滋養強壮の涙
引っ越しの最後の後始末をしに再び千葉へ。
元同居人の引っ越しを脇目に、積み残した荷物を処分したり詰め直したりしつつ、掃除をした。
市川市、というところは千葉だけどなんとも言えない。ほんの数駅電車に揺られれば東京。
でも洗練されてなさが紛れもなく千葉である。
でも人は「なんとも言えない場所」に住むことの方が圧倒的に多いんじゃないか。
住むために作られているのは「なんとも言えない場所」の方だ。
私は『翔んで埼玉』ならFクラスの都民に、元同居人は更に奥まった真の千葉、真性千葉県民となる。
市川市に来るのだってずいぶん遠いと思ったけど、もっともっと遠くへ行く。
当日は元同居人と彼のおとうさんとおかあさんと知人のマッチョが来ていて、賑やかな後片付けとなった。
元同居人は2tトラックをレンタルしてる内に、友人からもらう約束だったバイクをもらいに行ってくると言い出した。
都心から市川市まで往復二時間。
戻ってくるから部屋で待っててとのことだった。
何だったら先に出ててもいいけど、と。
ふと与えられた二時間のエアーポケット。
おとうさんは彼と一緒に。
マッチョの知人はあらかた片付けを終え帰っていった。
私と彼のおかあさんと二人きり、何もない部屋に残される。掃除もほぼ終わってしまった。

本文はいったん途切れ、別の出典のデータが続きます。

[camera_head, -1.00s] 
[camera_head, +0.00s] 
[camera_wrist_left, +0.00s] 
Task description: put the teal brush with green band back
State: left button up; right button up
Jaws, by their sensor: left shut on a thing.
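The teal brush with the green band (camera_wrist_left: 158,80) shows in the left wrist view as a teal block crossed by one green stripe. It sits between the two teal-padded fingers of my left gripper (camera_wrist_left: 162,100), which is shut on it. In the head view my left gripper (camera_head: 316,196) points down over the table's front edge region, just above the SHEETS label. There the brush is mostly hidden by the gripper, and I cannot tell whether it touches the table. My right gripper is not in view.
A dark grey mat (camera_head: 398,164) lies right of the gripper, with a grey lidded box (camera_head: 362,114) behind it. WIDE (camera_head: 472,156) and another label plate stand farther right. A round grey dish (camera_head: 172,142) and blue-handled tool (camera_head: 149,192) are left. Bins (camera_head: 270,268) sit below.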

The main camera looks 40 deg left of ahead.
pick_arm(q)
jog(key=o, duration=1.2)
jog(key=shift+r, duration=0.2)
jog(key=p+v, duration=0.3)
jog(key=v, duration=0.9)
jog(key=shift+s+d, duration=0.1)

私は次に用事が控えていたし、私がやるべきことはとっくに済んでいたので頃合いを見て失礼しようかと腰を上げた。
おかあさんにお別れの挨拶をすると、おかあさんは不意に泣き出してしまった。
「息子の居場所になってくれてありがとう」
と何度もお礼を言われた。
私が誰かの居場所になるなんて、思い付きもしなかった。
なれていたのかはわからないけど。
その言葉は私の罪悪感に滲みた。
地方に付いていく体力精神力の自信がなかった私。
何でもいいから付いてきてくれ、と言わせられなかった私に。
こちらこそ、こちらこそ、と私も何度も頭を下げる。
あんまり泣くので、もらい泣きしそうになるのをグッとこらえる。
それを45分ぐらい続けていたら元同居人とおとうさんは戻ってきた。
結局全員で部屋を出た。
おかあさんは母親にしかわからない切なさをいつも胸に秘めていると思うと胸がキュッとした。いつも気丈に振る舞っている人だから。
そういう涙だった。
その後弱りまくっている先輩の元へ向かう。
一人では動かせないテーブルを動かすのを手伝いに。
先輩も私も非力なので自信がなかったけど、非力と非力が力を合わせればテーブルは動く。傷も付かず、怪我もせず。
それだけでも感動した。
悲しいことを思い出してしまう物が例えばぬいぐるみやアクセサリーのような、軽くて生活必需品ではないような物なら、簡単な話だ。
でも家具のような毎日目に付いて使わざるを得ない物がそうだった場合、どれだけしんどいか私は良く知っていた。
しかも一人で動かすことができない無力感たるや。
そして何度か一人で動かそうと試してみてやっぱ無理だった時の途轍もない疲労感も。
悲しいことがあって弱りに弱っていた先輩は、はじめの内は思い出してひょろひょろと泣いていたけど、段々と仕事の話になると目がキラキラと輝き、言葉はリズムを伴って発された。
テーブルを動かし、念願の仕事机のセッティングが完成すると嬉々として私に仕事で使える豆知識(?)などを教えてくれて、二人で弾むようにハイテンションになってしまった。
そして散々弱って食べれなくてやつれた先輩はその夜なんと焼き肉を食べた。
すごい。
人が復活していく様をまざまざと目の当たりにできたのは本当に貴重な経験だった。
明らかに会った時と別れ際では輝きが違った。
私には、他人に頼れない真面目で優しい友人が多い。
こちらからきっかけを作らなくては絶対に頼ってはくれなかっただろう。
思い切って来て良かった。
微量ながら他人の役に立てたなら、それは私の栄養にもなる。
いつの間にか引っ越しでクタクタだった筈の私の疲れも吹っ飛んでいた。
二人の女に泣かれた奇妙な一日だったけど、その涙は美しくて滋養に満ちていた。
私はたっぷりとその栄養をいただいて、幸せに満ち満ちて眠る。
いい体になりますように、と祈りながら。